Afghanistan: U.S. Having Two Debates
AUSTIN — Afghanistan is to nation-building what Afghanistan is to war — pretty much the last place on earth you'd choose, if you had any choice at all. I point this out not to oppose the idea, about which I think we have no choice, but to underline that the task is hard, long and incredibly complicated. President Bush has said that from the beginning, but it cannot be said too often.
There are some signs of what could become a dangerous division in what has been an unusually unified America since this crisis began, and they have to do with a class difference in information. To oversimplify, those who are getting their information from the Internet and/or a broad range of publications are having conversations with one another that are radically different from those heard on many radio talk shows.
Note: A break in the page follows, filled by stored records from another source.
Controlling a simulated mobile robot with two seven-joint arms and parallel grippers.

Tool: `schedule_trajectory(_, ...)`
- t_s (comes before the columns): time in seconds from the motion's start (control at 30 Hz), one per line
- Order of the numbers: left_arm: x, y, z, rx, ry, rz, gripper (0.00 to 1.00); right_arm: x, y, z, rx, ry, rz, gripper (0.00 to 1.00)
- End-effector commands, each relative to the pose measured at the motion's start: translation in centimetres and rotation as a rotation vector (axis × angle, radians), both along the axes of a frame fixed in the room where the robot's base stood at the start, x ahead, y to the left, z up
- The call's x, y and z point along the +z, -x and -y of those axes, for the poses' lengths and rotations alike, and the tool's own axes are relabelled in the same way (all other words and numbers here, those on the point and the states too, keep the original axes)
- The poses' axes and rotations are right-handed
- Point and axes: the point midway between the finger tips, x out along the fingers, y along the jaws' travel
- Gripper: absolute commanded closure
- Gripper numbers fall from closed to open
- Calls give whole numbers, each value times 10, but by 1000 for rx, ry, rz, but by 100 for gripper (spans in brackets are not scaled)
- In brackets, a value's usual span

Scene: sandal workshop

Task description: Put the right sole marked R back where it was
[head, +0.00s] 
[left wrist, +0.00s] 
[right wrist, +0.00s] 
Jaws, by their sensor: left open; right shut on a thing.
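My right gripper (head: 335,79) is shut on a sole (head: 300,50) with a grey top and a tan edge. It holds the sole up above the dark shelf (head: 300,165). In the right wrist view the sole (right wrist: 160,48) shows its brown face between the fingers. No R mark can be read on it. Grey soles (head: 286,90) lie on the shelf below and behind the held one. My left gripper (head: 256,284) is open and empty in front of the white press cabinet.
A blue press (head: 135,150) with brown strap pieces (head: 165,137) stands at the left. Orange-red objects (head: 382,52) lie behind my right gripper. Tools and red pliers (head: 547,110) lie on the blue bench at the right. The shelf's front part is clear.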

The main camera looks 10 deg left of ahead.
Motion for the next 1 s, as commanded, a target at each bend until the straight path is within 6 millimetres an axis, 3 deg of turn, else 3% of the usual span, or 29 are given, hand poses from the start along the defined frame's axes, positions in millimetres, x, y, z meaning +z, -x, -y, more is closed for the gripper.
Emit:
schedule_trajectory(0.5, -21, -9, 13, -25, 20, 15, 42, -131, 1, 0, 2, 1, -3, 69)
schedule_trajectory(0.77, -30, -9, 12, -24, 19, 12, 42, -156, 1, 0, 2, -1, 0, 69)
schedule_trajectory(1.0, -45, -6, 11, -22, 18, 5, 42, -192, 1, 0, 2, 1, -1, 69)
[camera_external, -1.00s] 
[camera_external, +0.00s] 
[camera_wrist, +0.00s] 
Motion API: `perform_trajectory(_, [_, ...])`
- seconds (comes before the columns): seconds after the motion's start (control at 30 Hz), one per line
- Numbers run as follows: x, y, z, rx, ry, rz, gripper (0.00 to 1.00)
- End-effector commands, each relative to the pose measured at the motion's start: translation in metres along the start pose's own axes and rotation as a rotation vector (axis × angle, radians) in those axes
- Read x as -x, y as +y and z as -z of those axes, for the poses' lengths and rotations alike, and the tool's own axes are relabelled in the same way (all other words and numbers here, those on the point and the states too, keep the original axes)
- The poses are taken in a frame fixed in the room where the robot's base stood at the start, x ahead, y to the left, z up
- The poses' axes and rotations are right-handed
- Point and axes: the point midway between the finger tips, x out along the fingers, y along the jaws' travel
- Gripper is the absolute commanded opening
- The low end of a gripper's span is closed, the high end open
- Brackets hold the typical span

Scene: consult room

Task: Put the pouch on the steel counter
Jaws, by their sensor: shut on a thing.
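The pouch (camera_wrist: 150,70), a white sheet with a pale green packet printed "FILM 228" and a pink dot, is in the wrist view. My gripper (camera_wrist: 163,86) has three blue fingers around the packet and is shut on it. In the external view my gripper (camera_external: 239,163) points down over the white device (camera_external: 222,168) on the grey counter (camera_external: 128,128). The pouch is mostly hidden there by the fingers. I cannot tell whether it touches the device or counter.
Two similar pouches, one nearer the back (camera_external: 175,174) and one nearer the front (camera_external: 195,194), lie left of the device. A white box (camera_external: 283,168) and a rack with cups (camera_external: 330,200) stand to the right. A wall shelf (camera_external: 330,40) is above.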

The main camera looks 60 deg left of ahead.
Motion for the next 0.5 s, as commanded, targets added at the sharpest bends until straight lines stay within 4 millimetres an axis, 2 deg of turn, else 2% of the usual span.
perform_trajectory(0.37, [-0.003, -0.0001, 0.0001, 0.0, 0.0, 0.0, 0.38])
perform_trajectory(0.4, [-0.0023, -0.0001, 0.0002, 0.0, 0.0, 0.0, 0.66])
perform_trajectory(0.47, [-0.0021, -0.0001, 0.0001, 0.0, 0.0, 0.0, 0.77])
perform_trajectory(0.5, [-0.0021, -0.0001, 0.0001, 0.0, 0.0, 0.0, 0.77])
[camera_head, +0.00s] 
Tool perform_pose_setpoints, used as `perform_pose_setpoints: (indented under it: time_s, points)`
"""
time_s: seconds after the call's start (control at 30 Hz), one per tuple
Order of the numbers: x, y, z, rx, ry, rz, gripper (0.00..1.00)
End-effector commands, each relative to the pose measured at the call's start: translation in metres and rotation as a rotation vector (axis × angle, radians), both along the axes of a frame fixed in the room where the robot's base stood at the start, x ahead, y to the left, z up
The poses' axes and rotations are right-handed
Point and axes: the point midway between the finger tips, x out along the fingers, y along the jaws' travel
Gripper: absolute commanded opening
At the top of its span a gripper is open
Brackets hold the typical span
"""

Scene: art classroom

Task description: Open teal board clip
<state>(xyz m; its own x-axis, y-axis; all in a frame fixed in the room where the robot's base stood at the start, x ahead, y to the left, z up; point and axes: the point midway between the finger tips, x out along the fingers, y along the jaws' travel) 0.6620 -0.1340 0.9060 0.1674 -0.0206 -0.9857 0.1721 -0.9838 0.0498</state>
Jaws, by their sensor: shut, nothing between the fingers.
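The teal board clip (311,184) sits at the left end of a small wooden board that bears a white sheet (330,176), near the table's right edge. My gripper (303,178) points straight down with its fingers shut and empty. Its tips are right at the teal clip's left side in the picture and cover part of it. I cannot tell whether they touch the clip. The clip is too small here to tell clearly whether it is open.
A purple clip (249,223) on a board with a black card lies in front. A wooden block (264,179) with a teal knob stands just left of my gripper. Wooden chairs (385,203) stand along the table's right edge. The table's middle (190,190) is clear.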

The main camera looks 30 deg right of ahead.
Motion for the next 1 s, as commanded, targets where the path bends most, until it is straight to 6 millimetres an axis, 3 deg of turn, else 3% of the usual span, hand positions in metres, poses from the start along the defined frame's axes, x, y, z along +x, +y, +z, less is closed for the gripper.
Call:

This is more than the simplistic jingoism that is a constant in American life; this is simplistic jingoism with a dangerously short attention span. The "let's nuke 'em" crowd is still looking for a short, simple solution, and there just isn't one. More stark evidence of this is the poll of Pakistanis just released by Newsweek, and the numbers need to be read carefully: While 51 percent support their government's cooperation with the U.S. during the crisis, 83 percent are sympathetic to the Taliban, and almost half believe Israel was behind the attacks on the World Trade Center and the Pentagon. Fortunately for us, bin Laden and the Taliban are taking care of that theory. I think one of the few mistakes the Bush administration has made so far in this was to criticize the networks for putting on bin Laden — we want everybody to hear him claim credit for those attacks.
While some of us search for the answer to the question, "Why do they hate us?" the voices on radio talk shows are answering, "Who cares? Nuke 'em." Those inclined to think that's not a bad plan might keep in mind the already-classic lead by Barry Bearak of The New York Times: "If there are Americans clamoring to bomb Afghanistan back to the Stone Age, they ought to know that this nation does not have far to go. This is a post-apocalyptic place of felled cities, parched land and downtrodden people."
One downside to the short-simple-answer school is that those folks are going to become extremely frustrated. As others have observed, talk radio is often not so much a forum for discussion as it is a medium for venting anger, so perhaps it serves a useful purpose. But it also seems to foment anger.
In a continuing effort to focus on the practical, I see no reason not to lay out the evidence against bin Laden. It's being leaked to the media so widely one can only assume that's a policy. The Taliban are now saying they will turn bin Laden over to a third party if they see evidence.
We don't want to negotiate? Fine, we don't have to talk to them. We can just make the information public for everyone, with the exception, obviously, of shielding investigative tools. The money trail offers insights on the daunting complexity of what we face. Some of the charitable money we are questioning, from Saudi Arabia and elsewhere, goes to the madrasas — religious schools of varying quality. Some offer education, some educate solely for jihad; many of the Taliban are graduates of these schools.
The madrasas, in addition to religious education, provide room and board for the boys of poor families. In Pakistan, where almost the entirety of the budget goes to the military and debt service, the madrasas represent almost the whole of civil society for the poor. When experts talk about building a civil society, they mean from scratch.
While some of us are talking about how to build a civil society, achieve energy independence and settle long-standing international disputes, others are reacting like the waitress in an Austin drinking establishment, who refused to serve the East Indian guest of a regular patron, repeatedly calling him a terrorist and insisting that he leave. That's the reaction gap that concerns me.